Required work:
Review the lines that follow and copy each one that contains the word "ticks".

[Rows about robot tasks]
• • •

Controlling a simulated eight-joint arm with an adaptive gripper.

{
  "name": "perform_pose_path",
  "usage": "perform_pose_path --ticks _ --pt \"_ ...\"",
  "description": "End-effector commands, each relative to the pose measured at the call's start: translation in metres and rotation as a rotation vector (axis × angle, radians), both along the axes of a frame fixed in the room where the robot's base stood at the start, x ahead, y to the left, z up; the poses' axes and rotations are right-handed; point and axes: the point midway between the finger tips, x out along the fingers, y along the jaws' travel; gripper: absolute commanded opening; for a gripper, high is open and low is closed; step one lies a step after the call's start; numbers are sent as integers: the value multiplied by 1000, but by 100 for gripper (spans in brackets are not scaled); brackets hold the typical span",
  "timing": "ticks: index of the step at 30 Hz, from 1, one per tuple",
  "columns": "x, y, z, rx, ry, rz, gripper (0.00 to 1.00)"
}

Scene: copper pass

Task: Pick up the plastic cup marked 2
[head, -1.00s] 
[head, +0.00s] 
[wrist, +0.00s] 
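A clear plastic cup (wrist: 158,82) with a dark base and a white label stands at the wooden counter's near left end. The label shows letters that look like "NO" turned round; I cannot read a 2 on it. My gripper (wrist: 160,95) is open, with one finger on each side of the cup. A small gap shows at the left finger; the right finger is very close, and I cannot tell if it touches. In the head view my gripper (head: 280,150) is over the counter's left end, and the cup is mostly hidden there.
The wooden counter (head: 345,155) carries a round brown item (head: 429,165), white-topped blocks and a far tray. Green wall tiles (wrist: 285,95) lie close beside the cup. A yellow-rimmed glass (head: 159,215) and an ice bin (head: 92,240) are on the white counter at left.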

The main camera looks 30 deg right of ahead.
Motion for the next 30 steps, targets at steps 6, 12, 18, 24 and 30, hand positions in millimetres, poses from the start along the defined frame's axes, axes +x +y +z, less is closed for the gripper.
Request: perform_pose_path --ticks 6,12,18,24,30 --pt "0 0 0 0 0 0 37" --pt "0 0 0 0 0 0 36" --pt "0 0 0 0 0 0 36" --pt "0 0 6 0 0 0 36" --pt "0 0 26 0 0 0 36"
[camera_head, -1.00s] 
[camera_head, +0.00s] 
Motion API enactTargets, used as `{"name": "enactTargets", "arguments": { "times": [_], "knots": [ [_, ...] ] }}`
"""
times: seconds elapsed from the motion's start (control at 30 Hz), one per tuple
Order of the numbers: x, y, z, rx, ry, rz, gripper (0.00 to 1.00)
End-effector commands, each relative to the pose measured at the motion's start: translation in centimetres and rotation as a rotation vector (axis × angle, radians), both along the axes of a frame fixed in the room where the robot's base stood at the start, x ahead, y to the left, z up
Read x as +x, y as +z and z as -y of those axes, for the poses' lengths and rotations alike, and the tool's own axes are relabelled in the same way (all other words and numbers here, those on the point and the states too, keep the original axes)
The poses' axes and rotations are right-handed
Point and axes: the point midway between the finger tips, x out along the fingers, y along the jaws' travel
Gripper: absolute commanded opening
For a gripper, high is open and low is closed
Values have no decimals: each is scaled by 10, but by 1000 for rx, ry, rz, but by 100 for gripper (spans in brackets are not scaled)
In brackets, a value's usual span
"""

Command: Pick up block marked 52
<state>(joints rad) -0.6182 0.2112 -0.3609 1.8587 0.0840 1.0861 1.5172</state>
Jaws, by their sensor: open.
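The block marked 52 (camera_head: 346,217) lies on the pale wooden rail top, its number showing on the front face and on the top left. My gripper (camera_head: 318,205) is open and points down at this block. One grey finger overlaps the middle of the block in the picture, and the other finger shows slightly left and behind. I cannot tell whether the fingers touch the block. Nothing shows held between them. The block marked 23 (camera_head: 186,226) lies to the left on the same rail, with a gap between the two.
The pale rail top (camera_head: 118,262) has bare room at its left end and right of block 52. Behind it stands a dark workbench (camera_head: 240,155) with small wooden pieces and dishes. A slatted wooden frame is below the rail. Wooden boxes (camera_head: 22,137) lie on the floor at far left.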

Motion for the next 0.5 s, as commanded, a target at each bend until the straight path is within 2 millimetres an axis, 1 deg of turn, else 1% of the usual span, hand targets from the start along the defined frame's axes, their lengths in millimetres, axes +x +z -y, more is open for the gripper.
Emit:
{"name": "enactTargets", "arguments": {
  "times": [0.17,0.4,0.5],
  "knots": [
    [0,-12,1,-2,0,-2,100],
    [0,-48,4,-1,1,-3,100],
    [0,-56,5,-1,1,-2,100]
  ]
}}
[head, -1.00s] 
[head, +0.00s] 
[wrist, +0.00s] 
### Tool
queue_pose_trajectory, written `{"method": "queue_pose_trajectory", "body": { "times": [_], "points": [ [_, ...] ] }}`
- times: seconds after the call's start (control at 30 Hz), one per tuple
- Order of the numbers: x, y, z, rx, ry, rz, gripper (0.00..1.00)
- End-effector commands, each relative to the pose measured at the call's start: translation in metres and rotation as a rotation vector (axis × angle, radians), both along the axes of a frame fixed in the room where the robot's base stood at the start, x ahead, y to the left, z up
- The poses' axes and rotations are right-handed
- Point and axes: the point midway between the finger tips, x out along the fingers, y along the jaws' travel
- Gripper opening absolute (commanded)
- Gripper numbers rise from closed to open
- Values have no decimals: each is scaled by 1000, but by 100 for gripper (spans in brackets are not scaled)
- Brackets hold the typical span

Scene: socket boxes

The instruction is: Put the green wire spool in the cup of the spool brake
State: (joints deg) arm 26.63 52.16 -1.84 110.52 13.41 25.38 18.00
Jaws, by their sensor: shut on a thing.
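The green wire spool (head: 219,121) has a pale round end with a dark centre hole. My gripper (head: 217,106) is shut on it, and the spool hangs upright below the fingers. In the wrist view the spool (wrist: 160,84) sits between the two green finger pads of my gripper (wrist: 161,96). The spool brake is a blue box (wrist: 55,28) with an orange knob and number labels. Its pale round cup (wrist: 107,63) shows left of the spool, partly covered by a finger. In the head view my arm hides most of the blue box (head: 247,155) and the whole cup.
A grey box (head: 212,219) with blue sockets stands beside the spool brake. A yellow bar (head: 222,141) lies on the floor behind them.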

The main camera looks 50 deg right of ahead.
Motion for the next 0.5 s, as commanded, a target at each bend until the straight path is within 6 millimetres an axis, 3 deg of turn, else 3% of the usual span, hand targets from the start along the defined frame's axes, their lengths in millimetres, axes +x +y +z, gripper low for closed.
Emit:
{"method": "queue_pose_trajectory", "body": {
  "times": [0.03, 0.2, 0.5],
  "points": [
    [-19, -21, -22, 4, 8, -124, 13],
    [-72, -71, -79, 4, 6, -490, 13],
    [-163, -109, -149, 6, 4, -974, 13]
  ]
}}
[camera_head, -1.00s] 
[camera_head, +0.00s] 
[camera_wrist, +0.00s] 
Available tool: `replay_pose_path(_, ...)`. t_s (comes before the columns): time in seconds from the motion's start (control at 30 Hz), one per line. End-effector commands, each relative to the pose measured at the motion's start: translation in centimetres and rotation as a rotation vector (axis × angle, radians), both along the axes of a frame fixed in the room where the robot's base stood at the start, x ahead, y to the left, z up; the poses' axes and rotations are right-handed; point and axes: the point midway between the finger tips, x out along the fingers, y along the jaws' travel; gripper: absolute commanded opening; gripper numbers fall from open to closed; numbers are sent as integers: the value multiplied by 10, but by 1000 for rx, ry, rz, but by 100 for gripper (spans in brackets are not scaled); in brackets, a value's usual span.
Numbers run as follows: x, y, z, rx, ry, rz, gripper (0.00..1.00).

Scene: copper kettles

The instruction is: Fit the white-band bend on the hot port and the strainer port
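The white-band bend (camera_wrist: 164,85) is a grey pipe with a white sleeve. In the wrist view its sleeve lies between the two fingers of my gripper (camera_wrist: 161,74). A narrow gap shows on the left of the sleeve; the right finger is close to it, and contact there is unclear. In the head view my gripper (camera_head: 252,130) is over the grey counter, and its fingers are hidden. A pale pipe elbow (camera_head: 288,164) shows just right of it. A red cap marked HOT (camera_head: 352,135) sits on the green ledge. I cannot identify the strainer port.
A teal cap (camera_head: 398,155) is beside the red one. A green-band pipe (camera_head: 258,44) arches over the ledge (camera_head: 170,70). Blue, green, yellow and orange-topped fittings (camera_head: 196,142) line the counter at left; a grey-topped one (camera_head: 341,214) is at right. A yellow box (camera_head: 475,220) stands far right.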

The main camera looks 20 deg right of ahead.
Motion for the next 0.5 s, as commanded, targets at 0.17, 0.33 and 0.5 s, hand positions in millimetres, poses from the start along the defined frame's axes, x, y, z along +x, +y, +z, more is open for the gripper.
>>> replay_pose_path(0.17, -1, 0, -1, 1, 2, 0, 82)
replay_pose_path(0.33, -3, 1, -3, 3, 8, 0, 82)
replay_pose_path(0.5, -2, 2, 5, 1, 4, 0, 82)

• • •

Answer for the task:
  "usage": "perform_pose_path --ticks _ --pt \"_ ...\"",
  "timing": "ticks: index of the step at 30 Hz, from 1, one per tuple",
Request: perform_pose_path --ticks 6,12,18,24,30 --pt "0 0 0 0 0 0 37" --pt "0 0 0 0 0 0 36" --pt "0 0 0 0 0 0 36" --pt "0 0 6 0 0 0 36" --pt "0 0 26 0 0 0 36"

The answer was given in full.